Remarkable Holocaust Play Tells Unique Family Story of Guilt and Transition

By Michelle Cohen
HAKOL Editor

“We all have a family album we’d rather put on the top shelf,” says Sabine, a German character in the play “Between Two Worlds” by Sara von Schwarze. She describes her own family then, a grandfather who she remembers for his kindness but, she admits, could have been a Nazi. 

“What’s in your album?” Sabine asks Ruth, the daughter of her lover Abraham. Ruth, who was born in Germany but brought up in Israel after her parents converted to Judaism, ponders her own past. Ruth is played by von Schwarze, who wrote the play based on her own life experiences.

Over the summer, von Schwarze will bring her play to Yoav, the Lehigh Valley’s sister community in Israel, as part of the Chevruta lecture series sponsored by Partnership2Gether. The series will feature several speakers discussing different aspects of Jewish identity.

Von Schwarze’s story begins in 1971, when she was three years old and her German Catholic parents converted to Judaism and moved to Israel. Brought up as an Israeli Orthodox Jew, but with some unique contradictions to her identity, von Schwarze wrote the play as a way of coming to terms with her split identity.

“When you grow up German in Israel you feel you were born guilty,” Ruth says in the play, speaking in Hebrew before transitioning to German. One of the play’s singular features is the intersection of languages between the characters, with Ruth speaking Hebrew as her mother tongue as well as some German, and both Abraham and Sabine speaking German as their first language. Abraham speaks some Hebrew, but Sabine speaks none, which gives Ruth the opportunity to exclude her from the conversation.

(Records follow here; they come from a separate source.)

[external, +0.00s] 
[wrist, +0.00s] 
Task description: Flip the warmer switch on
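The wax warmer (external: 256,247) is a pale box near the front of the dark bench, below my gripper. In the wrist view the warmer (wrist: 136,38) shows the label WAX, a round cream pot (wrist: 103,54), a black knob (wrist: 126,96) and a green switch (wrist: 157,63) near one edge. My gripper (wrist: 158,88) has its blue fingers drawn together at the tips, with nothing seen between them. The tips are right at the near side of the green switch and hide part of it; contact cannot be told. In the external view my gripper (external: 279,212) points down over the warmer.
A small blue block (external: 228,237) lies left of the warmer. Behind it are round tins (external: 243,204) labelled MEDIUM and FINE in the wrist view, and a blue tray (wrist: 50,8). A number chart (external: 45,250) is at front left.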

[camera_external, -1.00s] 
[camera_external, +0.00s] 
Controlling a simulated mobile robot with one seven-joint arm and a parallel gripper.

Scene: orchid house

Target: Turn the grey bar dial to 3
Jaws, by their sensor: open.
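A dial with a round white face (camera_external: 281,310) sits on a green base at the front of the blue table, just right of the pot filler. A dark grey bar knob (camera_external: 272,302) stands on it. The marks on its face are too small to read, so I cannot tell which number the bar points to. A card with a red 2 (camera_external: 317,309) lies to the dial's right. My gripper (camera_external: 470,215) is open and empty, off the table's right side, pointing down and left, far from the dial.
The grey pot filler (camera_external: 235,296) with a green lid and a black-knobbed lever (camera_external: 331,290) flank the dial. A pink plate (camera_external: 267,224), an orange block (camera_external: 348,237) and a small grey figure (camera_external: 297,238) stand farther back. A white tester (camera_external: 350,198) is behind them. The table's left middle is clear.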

The languages switch at a dizzying rate, mirroring Ruth’s – and von Schwarze’s – struggle to find an identity that fits both sides of their history.

For von Schwarze, the Herculean task of trying to reconcile her two identities began in childhood. Speaking to the curator of a traveling exhibition of the 50th anniversary of diplomatic relations between Israel and Germany, she said, “When I was eight or nine, I realized that I come from the bad side,” and describes the revelation as a shock and an “open wound.”

In the play, Ruth recalls when she was 10 years old and a teacher asked the class to tell the stories of how their grandparents survived the Holocaust. But her story was very different: she had photos of her grandfather in a Wehrmacht uniform, and stories of when her grandmother “danced at parties when Jews went up in smoke.” She stayed silent as the class told their stories, dealing with overwhelming feelings of guilt and shame.

“I felt like there is dirty, filthy blood running through my veins,” von Schwarze said of similar experiences hearing survivors and their families discussing the Holocaust.

The guilt became overwhelming for von Schwarze’s father, and the Abraham character in the play, who left his family after some time and moved back to Germany, eventually moving in with a non-Jewish woman. In the play, Sabine has no idea that Abraham the Israeli Jew was born as Ernst the German Christian, given his deep connection to the Jewish community in Munich and plethora of volunteer commitments. She even tells Ruth of a planned celebration of Abraham in the Jewish community, as thanks for his volunteer service.

The play’s plot takes place over the course of one night, which begins with Ruth breaking into Abraham and Sabine’s home after not seeing Abraham for years. She confronts him about the choices he made and how they affected her, grappling with the idea that he identifies with his Judaism that he chose rather than the German nationality he was born into.  But Ruth is also running from something in her past – a gunshot she fired while on the job as a military photographer. The play concludes with the resolution of that conflict – her gunshot did not kill anyone – but opens the doors to several others. Will Ruth reconcile with her estranged father? Will she accept Sabine, who is about her age, as his partner? And what will she tell the baby she is pregnant with about his or her past – will the identity crisis be transferred to another generation?

The play has received acclaim from Israeli critics, with News1’s Alis Blumenthal calling it “a juicy drama whose power is derived from reality,” and Haaretz’s Yasha Krieger praising the play for moving past cliché representations of the Holocaust in Israeli theater. Since its debut in 2014, the play has been produced in both Israel and Germany.
Von Schwarze grew up in Tel Aviv, in a neighborhood made up of survivors and their families, and served in the IDF for two years despite feeling conflict over holding a gun. She has three daughters and she still lives in Israel today. She is an actress, director and lecturer in addition to being a playwright.

For von Schwarze, the play helped her come to terms with her split identity, and how to live with the questions and guilt that still remain. “Just live,” she says in the play, a reminder of the self-acceptance and healing she has gained from the experience of writing and performing her family’s story.